> [Your goal]
Check each line of the data for "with" and select those that have it.

> [Data extract]

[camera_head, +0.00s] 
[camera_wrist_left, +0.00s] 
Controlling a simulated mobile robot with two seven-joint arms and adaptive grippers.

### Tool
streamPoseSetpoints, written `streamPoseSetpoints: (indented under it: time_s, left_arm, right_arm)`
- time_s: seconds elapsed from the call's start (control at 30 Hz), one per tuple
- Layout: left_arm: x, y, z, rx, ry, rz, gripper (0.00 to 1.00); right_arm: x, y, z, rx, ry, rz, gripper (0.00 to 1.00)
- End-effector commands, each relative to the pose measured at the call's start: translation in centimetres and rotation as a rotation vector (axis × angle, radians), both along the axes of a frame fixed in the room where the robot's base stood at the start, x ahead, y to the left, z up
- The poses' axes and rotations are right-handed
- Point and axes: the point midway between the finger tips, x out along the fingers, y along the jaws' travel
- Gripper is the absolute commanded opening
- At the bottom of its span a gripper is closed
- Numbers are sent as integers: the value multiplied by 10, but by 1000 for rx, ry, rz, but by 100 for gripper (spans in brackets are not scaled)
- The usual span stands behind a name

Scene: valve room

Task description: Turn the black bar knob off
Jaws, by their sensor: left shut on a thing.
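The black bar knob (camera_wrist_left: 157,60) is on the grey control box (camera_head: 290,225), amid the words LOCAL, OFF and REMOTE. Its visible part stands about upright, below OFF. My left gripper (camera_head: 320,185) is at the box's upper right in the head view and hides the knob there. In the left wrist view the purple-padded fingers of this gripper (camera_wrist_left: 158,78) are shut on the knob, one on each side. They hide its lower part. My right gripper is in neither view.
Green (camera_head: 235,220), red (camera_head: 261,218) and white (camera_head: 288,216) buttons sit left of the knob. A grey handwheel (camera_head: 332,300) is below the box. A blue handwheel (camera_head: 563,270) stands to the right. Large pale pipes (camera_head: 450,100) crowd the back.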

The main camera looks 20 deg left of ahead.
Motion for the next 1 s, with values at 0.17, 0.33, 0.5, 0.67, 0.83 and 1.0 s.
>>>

> [Correct result]
Controlling a simulated mobile robot with two seven-joint arms and adaptive grippers.
Motion for the next 1 s, with values at 0.17, 0.33, 0.5, 0.67, 0.83 and 1.0 s.

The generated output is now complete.